In war after war we see our soldiers return with terrible post traumatic stress. Their lives and the lives of those who love them are forever changed. And we keep sending them off expecting them to return and resume a normal life unaffected.
What has happened to our American psyche? Who have we become? War has become a normal state of affairs. And now we justify torture?
The same people who justify war and torture want us to be known as a "Christian" nation. Whoa! There is something very wrong here!!! We have a whole bunch of things backassward. Where is our basic intelligence? Where are our basic morals?
If we become hardened to war, hardened to torture as our cultural norm, we are doomed as a society. It won't matter what name we give it. America is turning about as anti-Christ as can be imagined. 
I remember well the feelings on the day and post 911. I am a veteran and served at the Survival School Headquarters where we trained people to survive being a POW. I heard many first hand stories of those held in captivity and treated brutally. This is not something I want sanctioned as an American way of doing things. It's not the country I proudly served.
It's deeply disturbing that many Anti-Christ activities are being promoted under a Christian banner. Millions of Americans are falling for it. Could you - would you - perpetrate torture on another human being? If you find yourself saying yes, please seek help. Our world needs you to be well. We won't get well until we have a world of people who understand why this is not the right thing to do.
We cannot kill one another off to get to that place of healing. We cannot torture one another to get to that place of healing. We have to heal one another. That is what Jesus taught.
If it is not about healing - if it is not about compassion - if it is not based in love - it is Anti-Christ.
Which side are you?


Wednesday, December 10, 2014

The means to an end

During WW2 the British held some very high level POW's that they knew had significant information. They placed them in a very nice country manor, made them comfortable and allowed them to interact with one another. They provided their prisoners with information about the war. And they monitored them closely.
These Nazi prisoners talked to each other. They talked about things they knew. The British heard it all. That information paid off. That information was significant. There was no torture. There were no interrogations.
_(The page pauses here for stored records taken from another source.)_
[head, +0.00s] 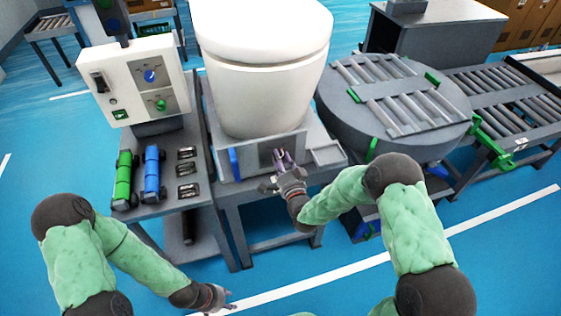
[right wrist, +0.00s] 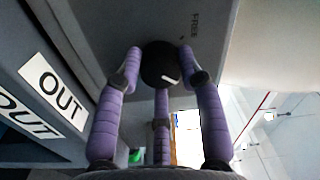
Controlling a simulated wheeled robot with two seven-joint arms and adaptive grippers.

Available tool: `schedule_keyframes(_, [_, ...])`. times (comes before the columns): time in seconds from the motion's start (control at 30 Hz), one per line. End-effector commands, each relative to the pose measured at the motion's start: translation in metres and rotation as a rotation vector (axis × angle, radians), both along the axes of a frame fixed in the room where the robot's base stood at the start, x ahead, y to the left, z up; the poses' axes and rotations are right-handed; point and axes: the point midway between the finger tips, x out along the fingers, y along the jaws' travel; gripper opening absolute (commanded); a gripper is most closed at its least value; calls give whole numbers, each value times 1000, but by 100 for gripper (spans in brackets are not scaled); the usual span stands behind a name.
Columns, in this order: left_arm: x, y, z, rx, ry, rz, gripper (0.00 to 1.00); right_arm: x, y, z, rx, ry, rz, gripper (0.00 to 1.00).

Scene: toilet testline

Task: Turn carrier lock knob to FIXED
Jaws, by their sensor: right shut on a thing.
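The black round lock knob (right wrist: 161,64) sits on a grey panel in the right wrist view, with a short white mark on its face. The word FREE (right wrist: 194,25) is printed on the panel near it. The mark's exact pointing is hard to tell. My right gripper (right wrist: 161,78) is shut on the knob, its purple fingers around it. In the head view my right gripper (head: 281,162) is at the front of the grey carrier (head: 229,145) under the white toilet (head: 264,75), and hides the knob. My left gripper (head: 226,300) hangs low at the bottom, away from the carrier.
A round roller turntable (head: 392,100) is right of the carrier. OUT labels (right wrist: 53,93) show beside the right gripper.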

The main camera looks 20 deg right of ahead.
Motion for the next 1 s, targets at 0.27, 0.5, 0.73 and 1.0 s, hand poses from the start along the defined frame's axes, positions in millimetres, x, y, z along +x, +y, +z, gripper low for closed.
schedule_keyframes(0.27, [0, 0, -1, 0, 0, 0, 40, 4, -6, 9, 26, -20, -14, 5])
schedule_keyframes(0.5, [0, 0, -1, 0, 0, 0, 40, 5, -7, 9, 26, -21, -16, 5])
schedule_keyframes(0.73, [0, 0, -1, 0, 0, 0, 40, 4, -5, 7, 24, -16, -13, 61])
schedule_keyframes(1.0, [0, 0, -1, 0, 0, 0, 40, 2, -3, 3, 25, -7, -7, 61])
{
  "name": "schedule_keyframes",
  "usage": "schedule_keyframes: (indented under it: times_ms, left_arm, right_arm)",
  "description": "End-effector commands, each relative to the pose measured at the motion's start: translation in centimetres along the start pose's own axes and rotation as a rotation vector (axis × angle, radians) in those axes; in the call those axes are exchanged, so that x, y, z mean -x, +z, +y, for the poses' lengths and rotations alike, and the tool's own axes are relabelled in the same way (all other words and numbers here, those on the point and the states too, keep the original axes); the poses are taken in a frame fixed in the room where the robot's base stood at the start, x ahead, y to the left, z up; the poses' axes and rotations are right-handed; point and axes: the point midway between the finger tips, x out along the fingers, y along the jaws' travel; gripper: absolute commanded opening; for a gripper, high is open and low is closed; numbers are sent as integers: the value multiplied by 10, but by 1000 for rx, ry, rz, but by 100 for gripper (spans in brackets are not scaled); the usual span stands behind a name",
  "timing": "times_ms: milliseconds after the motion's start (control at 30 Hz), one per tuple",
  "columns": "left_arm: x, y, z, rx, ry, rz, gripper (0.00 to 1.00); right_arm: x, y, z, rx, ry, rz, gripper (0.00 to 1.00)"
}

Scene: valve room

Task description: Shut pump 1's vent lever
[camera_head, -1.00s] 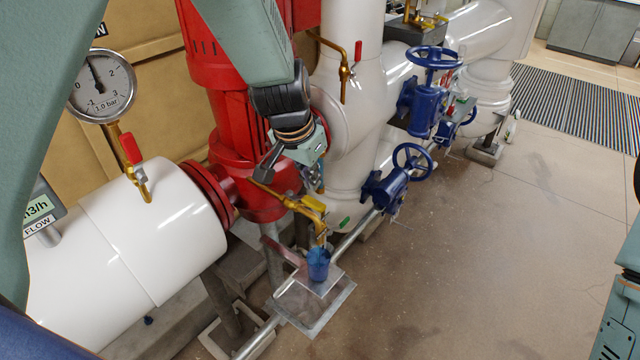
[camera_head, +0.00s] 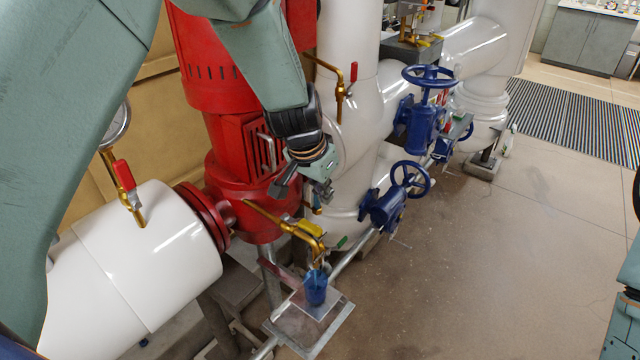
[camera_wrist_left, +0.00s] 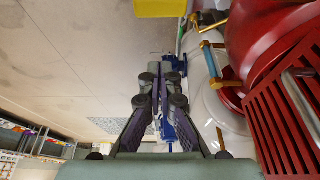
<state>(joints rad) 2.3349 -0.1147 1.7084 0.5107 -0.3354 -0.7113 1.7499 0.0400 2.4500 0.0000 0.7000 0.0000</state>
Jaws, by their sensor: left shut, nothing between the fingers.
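The red pump (camera_head: 240,150) stands left of centre in the head view. A brass pipe (camera_head: 262,213) runs from its base, with a yellow lever (camera_head: 308,228) lying roughly along it. The pipe's outlet points down at a blue cup (camera_head: 316,290). My left gripper (camera_head: 322,192) hangs above and slightly right of the yellow lever, apart from it as far as I can tell. Its fingers are shut and empty; they also show in the left wrist view (camera_wrist_left: 160,78). A yellow block-like piece (camera_wrist_left: 160,8) is at that view's top edge. My right gripper is out of view.
Blue handwheel valves (camera_head: 410,178) stand right of the pump on white pipes (camera_head: 350,100). Red-handled small valves (camera_head: 124,175) sit on the white pipe at left and behind my gripper. A metal plate (camera_head: 325,325) lies under the cup. The floor at right is clear.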

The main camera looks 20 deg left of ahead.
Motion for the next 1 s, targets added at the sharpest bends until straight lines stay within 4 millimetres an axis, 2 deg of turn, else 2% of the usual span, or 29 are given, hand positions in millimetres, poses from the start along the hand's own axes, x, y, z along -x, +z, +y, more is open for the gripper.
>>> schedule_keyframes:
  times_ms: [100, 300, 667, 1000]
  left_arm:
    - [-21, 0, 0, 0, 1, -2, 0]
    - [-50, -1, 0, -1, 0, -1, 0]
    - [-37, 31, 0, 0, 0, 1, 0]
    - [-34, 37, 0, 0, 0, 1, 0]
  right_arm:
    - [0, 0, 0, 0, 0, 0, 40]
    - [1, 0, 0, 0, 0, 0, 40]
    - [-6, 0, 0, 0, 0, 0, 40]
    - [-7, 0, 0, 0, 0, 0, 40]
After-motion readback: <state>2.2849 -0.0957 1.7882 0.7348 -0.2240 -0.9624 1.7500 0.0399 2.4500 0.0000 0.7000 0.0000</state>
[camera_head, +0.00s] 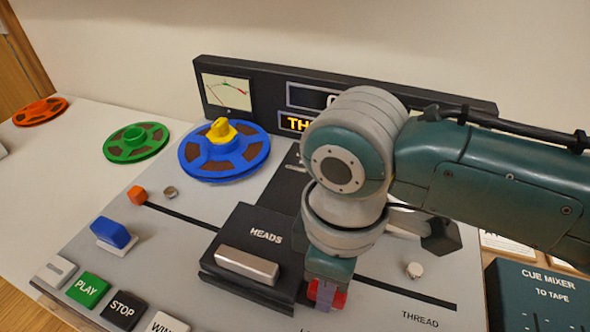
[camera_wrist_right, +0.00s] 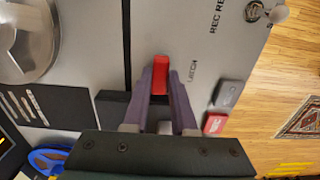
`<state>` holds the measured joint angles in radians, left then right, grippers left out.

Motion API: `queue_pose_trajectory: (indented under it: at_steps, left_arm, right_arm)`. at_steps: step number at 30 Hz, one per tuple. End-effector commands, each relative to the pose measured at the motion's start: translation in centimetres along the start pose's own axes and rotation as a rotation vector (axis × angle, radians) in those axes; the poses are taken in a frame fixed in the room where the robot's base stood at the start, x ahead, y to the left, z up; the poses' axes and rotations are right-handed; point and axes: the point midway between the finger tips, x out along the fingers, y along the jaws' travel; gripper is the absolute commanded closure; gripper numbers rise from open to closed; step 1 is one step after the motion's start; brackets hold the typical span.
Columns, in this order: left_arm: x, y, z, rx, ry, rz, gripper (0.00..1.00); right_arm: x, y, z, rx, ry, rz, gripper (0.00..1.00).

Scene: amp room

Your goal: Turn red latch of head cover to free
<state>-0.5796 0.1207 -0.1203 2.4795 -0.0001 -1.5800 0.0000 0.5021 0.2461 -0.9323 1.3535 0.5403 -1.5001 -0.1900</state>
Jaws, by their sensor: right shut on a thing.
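The red latch (camera_wrist_right: 160,72) sits on the grey deck panel beside the word LATCH in the right wrist view. My right gripper (camera_wrist_right: 160,85) has its two purple fingers closed around the latch, one on each side. In the head view the red latch (camera_head: 339,299) shows partly beside my right gripper (camera_head: 324,300), at the right edge of the head cover. The black head cover (camera_head: 255,237), marked HEADS, lies flat on the deck with a silver bar on its front. My arm hides part of the latch and the cover's right side. My left gripper is not in view.
A blue reel (camera_head: 195,158) with a yellow knob, a green reel (camera_head: 136,142) and an orange reel (camera_head: 40,111) lie to the left. Buttons such as PLAY (camera_head: 88,290) line the front edge. A cue mixer (camera_head: 540,295) stands at the right.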

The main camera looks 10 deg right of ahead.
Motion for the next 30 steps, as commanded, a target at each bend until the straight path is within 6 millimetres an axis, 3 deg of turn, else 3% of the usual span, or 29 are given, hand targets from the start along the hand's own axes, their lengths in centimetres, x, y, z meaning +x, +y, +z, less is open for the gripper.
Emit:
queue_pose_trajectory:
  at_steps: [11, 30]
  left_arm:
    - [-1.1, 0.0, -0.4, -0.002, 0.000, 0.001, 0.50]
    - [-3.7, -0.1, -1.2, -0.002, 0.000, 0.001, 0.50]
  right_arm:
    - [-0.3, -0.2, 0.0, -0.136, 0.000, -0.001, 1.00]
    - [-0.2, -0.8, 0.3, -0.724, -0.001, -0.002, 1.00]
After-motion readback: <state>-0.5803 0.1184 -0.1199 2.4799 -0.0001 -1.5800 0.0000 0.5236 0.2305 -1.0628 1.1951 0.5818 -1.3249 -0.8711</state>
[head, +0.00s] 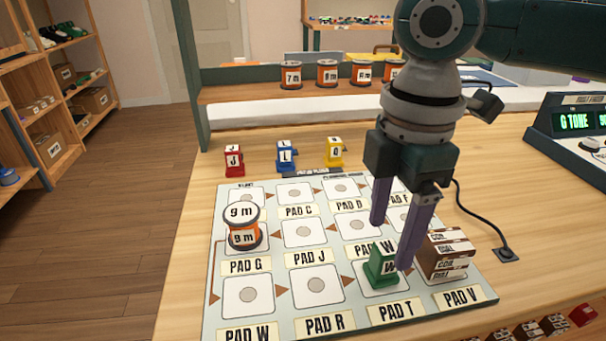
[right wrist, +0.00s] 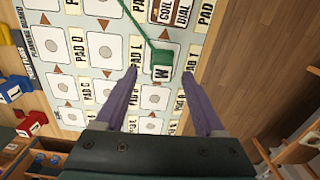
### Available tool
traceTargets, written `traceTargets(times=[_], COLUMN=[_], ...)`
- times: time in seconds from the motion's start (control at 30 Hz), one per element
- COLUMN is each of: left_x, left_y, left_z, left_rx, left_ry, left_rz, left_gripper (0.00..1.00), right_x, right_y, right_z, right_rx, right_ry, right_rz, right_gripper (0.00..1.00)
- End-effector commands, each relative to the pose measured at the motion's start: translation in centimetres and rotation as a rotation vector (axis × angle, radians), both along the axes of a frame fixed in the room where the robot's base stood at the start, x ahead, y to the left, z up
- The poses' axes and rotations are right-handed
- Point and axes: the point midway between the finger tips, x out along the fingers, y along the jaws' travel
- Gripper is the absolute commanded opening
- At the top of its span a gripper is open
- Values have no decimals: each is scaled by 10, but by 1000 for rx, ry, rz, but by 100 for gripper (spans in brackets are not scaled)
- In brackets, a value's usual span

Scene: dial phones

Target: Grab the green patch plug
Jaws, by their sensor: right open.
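The green patch plug (head: 379,265), marked W, stands on the pad board (head: 253,325) above the PAD T label. My right gripper (head: 391,245) reaches down over it with its two purple fingers apart. One finger passes in front of the plug's right side in the head view. In the right wrist view the green plug (right wrist: 156,66) shows between the open fingertips (right wrist: 160,73), with a thin green strip running from it toward the top. I cannot tell whether a finger touches it. My left gripper is not in view.
A brown-and-white labelled block (head: 447,256) stands close right of the plug. An orange spool marked 9 m (head: 243,227) sits above PAD G. Red (head: 234,162), blue (head: 287,157) and yellow (head: 333,153) plugs stand behind the board. A display console (head: 575,125) is at right.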

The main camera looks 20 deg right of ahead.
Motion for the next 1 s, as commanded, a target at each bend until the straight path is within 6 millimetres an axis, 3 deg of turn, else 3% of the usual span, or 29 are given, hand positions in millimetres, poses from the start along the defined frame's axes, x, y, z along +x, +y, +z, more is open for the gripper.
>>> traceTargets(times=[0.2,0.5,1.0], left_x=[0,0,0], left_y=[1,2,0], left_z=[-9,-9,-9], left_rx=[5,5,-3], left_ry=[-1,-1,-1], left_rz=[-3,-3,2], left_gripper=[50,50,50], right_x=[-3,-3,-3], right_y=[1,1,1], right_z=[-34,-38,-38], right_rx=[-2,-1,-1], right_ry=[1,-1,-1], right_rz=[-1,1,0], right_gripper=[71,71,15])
They made these prisoners comfortable and let them be. They knew they were prisoners. They knew they were watched. It was most natural, over the course of time, that they would talk to each other. And they did.
The end does not justify the means. And the means does not guarantee an end. There are long term consequences for the things we do. There is a path that has a better end. "Do unto others..."
If we adopt a culture of no limits, we will experience a pain of no limits.

Tuesday, December 2, 2014

Need to put on the little pants...

The spiritual teacher Pema Chödrön recently came to my attention, most likely because there was a lesson I needed to hear. She talked about how certain things hook us - give us an emotional charge - and we have a difficult time letting them go. That emotional charge can be anger, outrage, or just simply that it captures and contains us - hooks us into a thought or action pattern that is not constructive.
What strikes me as I ponder the idea of being hooked by something is the internal process - the feeling of pleasure in "sticking it to" someone. It's the sense that someone's pants are too big and I should show them either that their pants aren't so big or I have big pants too. Hooked.
Once I get the hook out of my mouth, I don't think my pants are so big. And it's not a problem that they think they have big pants. It's their pants. If they want big pants, they will discover some day that the big pants require a big belt. But I better worry about my big pants needing a belt if I don't get a grip.
We all see what we are ready to see. Quite often we need to suffer before our spirits can awaken. OR we can stop - stop - silence - listen. We can awaken our spirit and understand that biting the hook creates something that is not necessary or productive to our growing. And that suffering is an opportunity - a beginning - a launching point. Be at peace, in love and with great anticipation.
Little pants allow greater mobility and less room for hooks to catch.

Monday, December 1, 2014

Only Love can do that...

When asked which of the ten commandments were most important, Jesus answered, "Love God above all else and Love your neighbor as yourself." If we follow these, he said, all others will fall in place.
Everything he taught revolved around our understanding love of God and loving our neighbor. He taught concepts far from Jewish tradition - that God was universal. He taught that God was present and no one was excluded from God. His life was an example of giving hope and healing to all.
Somewhere in the re-counting of his message, exclusion was added back in. Followers found many ways to divide us into God and Godless people. Renewal of the ideal of being "God's chosen people" gave authority to act on God's behalf to punish those not displaying the same beliefs.
The separation causes great barriers to following the two commandments. If God is separate and choosing some over others, the entire mission of Jesus falls apart. How can we love in a way that God does not?
If God chooses some above others, if God saves some and not others, how can we possibly love unconditionally ourselves?
The only possible conclusion is that we have some of it right and some of it wrong. So, which part is it that we have wrong?
It's pretty easy to understand, yet very hard to do, the love your neighbor as yourself part. We are supposed to put ourselves in their shoes. We're supposed to approach our interactions with them with compassion. We're supposed to help each other in all ways imaginable. We need to see that with a long term vision.
But how can we do this if someone is Godless - not right with God? Therein lies the problem. Where is God? Who is God? What is God?
We have to stop viewing God as a separate being with a big beard living somewhere in the sky pulling strings and pointing a finger. God is everywhere. God is everyone. God is everything.
God lives in love - universal love. A love that does no harm - a love that generates more - a love that creates more.
Talk of love as the creator - the creator in us is God.
How can the maker of a bomb, the murderer, the greedy, the criminal be seen in this light? Somewhere in their lives they stopped believing in love. Somewhere in their lives, someone needs to re-awaken it. Only love can do that. Our job is to have faith that it is already there because God is everywhere, in everyone, always and forever.
It does not matter how you name it. It does not matter if you believe it. The power of love is a universal truth.